Die Zukunft der Demokratie ist, was Cynthia Miller-Idriss umtreibt. Die für sie größte Aufgabe unserer Zeit: den sozialen Zusammenhalt erhalten. „Gesellschaftlich gesehen stehen wir heute vor größeren Herausforderungen für die Demokratie als etwa vor 20 Jahren“, sagt die US-amerikanische Extremismusforscherin. „Die Stabilität demokratischer Systeme und der soziale Zusammenhalt werden durch die Verbreitung von Desinformation und Propaganda untergraben“, sagt Miller-Idriss.

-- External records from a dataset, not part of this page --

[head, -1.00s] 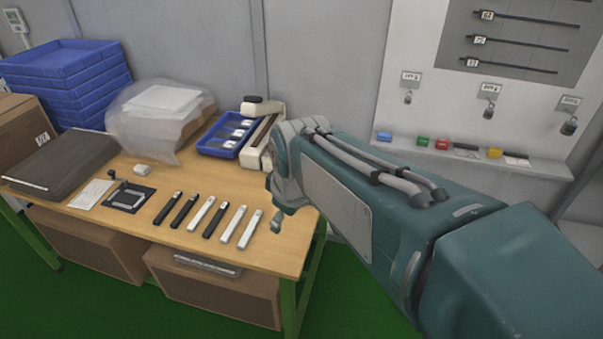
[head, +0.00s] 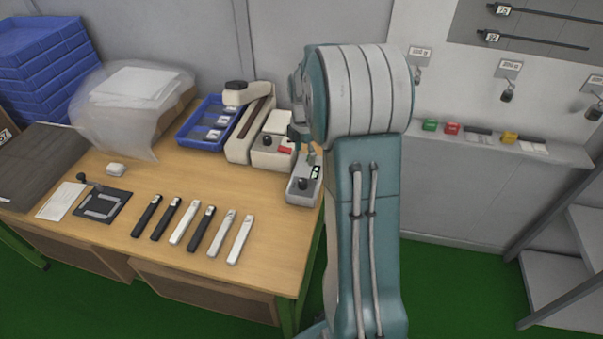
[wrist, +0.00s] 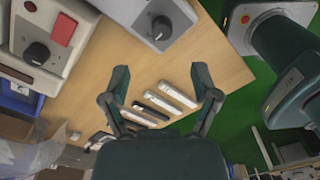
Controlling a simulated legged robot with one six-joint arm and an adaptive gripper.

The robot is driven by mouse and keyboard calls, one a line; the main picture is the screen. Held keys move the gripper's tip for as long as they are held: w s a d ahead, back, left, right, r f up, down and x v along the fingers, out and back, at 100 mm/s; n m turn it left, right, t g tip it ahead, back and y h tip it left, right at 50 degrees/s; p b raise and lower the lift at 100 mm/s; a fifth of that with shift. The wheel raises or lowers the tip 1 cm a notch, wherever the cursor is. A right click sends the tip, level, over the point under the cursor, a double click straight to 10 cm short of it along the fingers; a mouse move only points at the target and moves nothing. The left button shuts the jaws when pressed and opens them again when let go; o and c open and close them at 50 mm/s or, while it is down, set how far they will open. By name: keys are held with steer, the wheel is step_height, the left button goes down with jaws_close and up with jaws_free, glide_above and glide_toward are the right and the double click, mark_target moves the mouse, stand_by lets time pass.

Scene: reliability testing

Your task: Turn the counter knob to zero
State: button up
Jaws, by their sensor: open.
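The counter (head: 298,195) is a small grey box with a black knob (head: 303,184) and a small dark display, at the right end of the wooden table. In the wrist view the counter knob (wrist: 160,28) is at the top centre, beyond the fingertips; its setting cannot be read. My gripper (wrist: 161,80) is open and empty, with the fingers spread and apart from the knob. In the head view my gripper (head: 309,150) is just above the counter and partly hidden by my arm.
A cream box with a red part (head: 272,145) and a knob stands behind the counter. A tall cream device (head: 247,130) and a blue tray (head: 205,122) are further left. Several black and white sticks (head: 195,225) lie on the table front. A wall shelf (head: 540,154) is at right.

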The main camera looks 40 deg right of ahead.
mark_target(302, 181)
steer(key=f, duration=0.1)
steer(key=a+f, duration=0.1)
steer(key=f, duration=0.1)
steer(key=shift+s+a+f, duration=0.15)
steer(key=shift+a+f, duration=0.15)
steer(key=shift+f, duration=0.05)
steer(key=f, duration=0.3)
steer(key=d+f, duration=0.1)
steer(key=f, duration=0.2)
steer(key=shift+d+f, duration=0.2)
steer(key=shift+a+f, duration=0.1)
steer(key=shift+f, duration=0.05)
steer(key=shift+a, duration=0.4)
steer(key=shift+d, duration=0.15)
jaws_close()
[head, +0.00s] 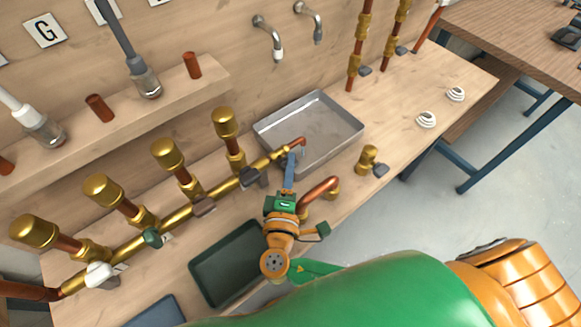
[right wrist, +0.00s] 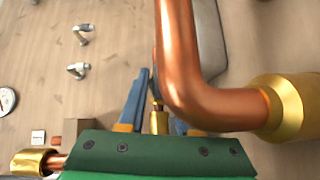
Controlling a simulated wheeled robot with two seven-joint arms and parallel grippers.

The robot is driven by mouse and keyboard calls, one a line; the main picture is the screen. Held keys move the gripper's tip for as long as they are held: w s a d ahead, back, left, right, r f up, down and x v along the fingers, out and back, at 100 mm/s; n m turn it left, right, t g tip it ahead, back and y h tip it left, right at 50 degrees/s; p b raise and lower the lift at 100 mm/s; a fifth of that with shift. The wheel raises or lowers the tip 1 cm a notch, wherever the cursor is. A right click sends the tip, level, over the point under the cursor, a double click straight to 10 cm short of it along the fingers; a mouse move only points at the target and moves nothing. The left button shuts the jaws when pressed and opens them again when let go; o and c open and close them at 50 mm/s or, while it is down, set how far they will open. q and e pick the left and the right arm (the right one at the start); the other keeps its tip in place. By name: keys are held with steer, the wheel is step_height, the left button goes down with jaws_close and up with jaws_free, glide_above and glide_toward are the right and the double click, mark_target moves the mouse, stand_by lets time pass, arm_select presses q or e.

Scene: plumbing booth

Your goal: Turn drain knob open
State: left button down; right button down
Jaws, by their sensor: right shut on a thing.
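The brass manifold (head: 224,187) runs diagonally across the bench, with tall brass-capped risers and small valve handles along it. Its far end has a thin brass and copper outlet (head: 297,142) beside the metal tray. My right gripper (head: 290,160) reaches to this end with its blue fingers, shut on what appears to be the drain knob. The knob itself is mostly hidden by the fingers, so its angle cannot be told. In the right wrist view, a small brass piece (right wrist: 159,121) shows between the blue fingers (right wrist: 150,100). My left gripper is not in view.
A bent copper pipe (head: 319,188) stands close to the right gripper and crosses the right wrist view (right wrist: 178,60). The metal tray (head: 345,108) lies beyond. A dark green tray (head: 205,285) sits near the front.

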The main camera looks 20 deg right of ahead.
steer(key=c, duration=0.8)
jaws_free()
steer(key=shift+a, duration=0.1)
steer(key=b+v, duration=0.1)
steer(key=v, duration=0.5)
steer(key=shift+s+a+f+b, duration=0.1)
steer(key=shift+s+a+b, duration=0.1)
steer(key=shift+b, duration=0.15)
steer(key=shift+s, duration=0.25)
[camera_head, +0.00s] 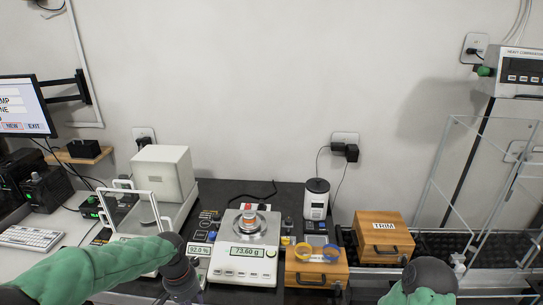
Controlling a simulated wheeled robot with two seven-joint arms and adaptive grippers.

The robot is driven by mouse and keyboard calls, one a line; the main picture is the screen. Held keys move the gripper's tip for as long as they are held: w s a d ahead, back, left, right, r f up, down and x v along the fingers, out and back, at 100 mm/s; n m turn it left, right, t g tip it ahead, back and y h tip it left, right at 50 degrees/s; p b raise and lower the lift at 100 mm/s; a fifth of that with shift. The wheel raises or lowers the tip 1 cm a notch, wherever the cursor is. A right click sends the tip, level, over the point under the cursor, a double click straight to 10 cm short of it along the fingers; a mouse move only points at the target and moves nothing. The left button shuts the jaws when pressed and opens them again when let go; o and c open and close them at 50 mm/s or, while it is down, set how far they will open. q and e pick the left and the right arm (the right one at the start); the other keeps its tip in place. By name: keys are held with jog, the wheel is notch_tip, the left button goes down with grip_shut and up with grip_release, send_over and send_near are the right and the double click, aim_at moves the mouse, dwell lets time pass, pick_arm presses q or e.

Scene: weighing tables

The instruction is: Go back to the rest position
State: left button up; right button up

Mit umfassenden Konsequenzen: „Die Anfälligkeit der Menschen für Verschwörungserzählungen beeinflusst Wahlergebnisse und erodiert das Vertrauen in staatliche Institutionen, ebenso wie das in Forschung und Wissenschaft.“ Das wiederum verstärke systemischen Rassismus und Frauenfeindlichkeit oder bewirke, dass manche Menschen nicht bereit seien, die Klimakrise als Realität anzuerkennen oder sich in einer globalen Gesundheitskrise wie zu Zeiten der Coronapandemie solidarisch zu verhalten. All das führe zu einer zunehmenden gesellschaftlichen Spaltung.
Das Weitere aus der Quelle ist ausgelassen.